The plan for a narrow-gauge railway Veliki Bečkerek-Žombolj construction was devised in 1894, as evidenced by a document that originated in Veliki Beckerek after a tour taken along the route of the planned railway line. Due to the increasing economic importance of this area, the county’s elite and aristocrats, Jene Ronai, prefect of Torontal County, one of the founders of the Torontal vicinal railways stock company, and Endre Čekonjić, the most influential landowner of the county, and member of the board of directors of the Torontal vicinal railways stock company supported construction.
Reception buildings of railway stations were uniform, as they were built according to a standardized central plan. Buildings of the vicinal railway were designed by re-processing the standardized buildings of Hungarian State Railways, based on the concept of the “growing house”. Standardized buildings are classified into four categories, each containing the same central body and annexe. Accordingly, the ground plan area of the category-4 reception building was the same as that of the main block of the category-1 building. Extensions have been introduced along the side facades, perpendicular to the rails. Only category-4 buildings were ground floor buildings, while the other three categories were one-story buildings. In some cases, the plans of Torontal vicinal railways have deviated from the predefined standard design. Emblematic details, characteristic of all buildings, were the oculus in the gable and stone imitations around the openings and at the corners.
In addition to the reception building, many other buildings of ancillary purpose have also been raised at railway stations: warehouses, workshops, water towers, wells, ovens, toilets, guardhouses, railwaymen flats, with almost every station containing a garden.

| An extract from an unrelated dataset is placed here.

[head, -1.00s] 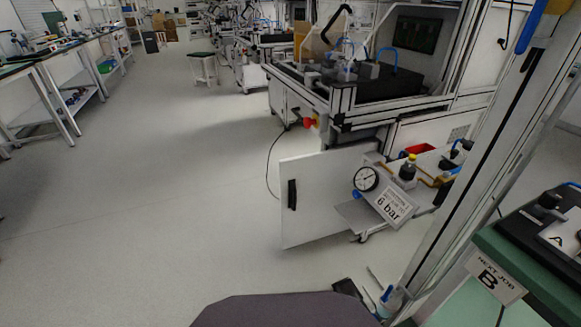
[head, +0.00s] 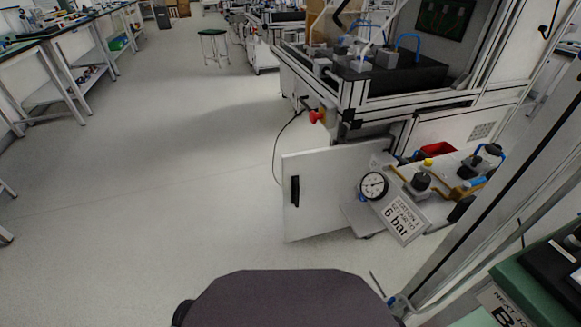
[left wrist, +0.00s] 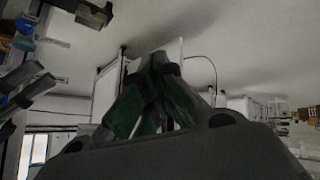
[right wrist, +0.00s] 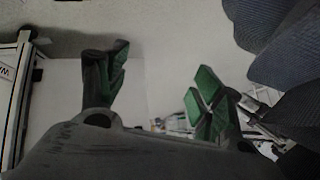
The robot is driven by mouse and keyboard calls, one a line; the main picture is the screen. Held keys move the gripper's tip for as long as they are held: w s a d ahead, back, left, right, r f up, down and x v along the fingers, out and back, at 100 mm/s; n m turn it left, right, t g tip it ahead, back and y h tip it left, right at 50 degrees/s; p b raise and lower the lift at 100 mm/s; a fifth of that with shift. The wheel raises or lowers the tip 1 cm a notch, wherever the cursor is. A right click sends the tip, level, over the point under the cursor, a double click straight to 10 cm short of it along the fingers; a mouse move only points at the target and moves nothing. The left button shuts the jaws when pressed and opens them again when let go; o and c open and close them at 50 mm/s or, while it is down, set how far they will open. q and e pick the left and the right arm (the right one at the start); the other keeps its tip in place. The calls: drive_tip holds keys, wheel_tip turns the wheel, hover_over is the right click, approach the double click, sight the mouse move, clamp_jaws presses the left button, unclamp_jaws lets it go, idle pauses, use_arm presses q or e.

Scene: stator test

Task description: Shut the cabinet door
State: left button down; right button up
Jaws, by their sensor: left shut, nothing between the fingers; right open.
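The cabinet door (head: 325,195) is a white panel with a black handle (head: 295,191). It stands open in the head view, swung out from the cabinet under the aluminium-framed test bench (head: 345,112). A pull-out shelf with a gauge (head: 373,186) and a "6 bar" sign (head: 403,220) is beside the door on the right. My left gripper (left wrist: 150,92) shows in the left wrist view, fingers together and empty, with pale panels behind it. My right gripper (right wrist: 158,85) shows in the right wrist view, fingers wide apart and empty. Neither gripper shows in the head view.
A red knob (head: 316,117) sticks out from the bench's front corner. A black cable hangs beside the door. An aluminium post (head: 480,190) and a green-topped table (head: 535,275) stand at the right. The floor (head: 150,200) on the left is clear.

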Local materials, like bricks, were used for reception buildings at stations. The decoration, mostly stone imitation, was made in plaster. Opposite to reception buildings, auxiliary buildings were often built of wood, although this material was not prevalent in this area.
Projects were made for every building erected along the railway, even for warehouses, ovens, wells, and toilets. Certain recognizable principles have been applied to each building, such as symmetry, harmony, and proportions of parts of the building.
During Second World War, the narrow railway had a military/strategic importance, and then, in the 1950s, it experienced the second golden period. After several years railway traffic was no longer profitable. According to analyses, the income was twice as low as the amount required for the line maintenance. The last passenger train departed on May 25, 1968, while freight trains operated until 1969.
Today, buildings constructed along the former narrow gauge line are unlikely to symbolize the former importance of this railway and its place in the everyday life of the area. While some former stations are empty and devastated, others are reused for a new purpose, such as offices, family houses, or warehouses.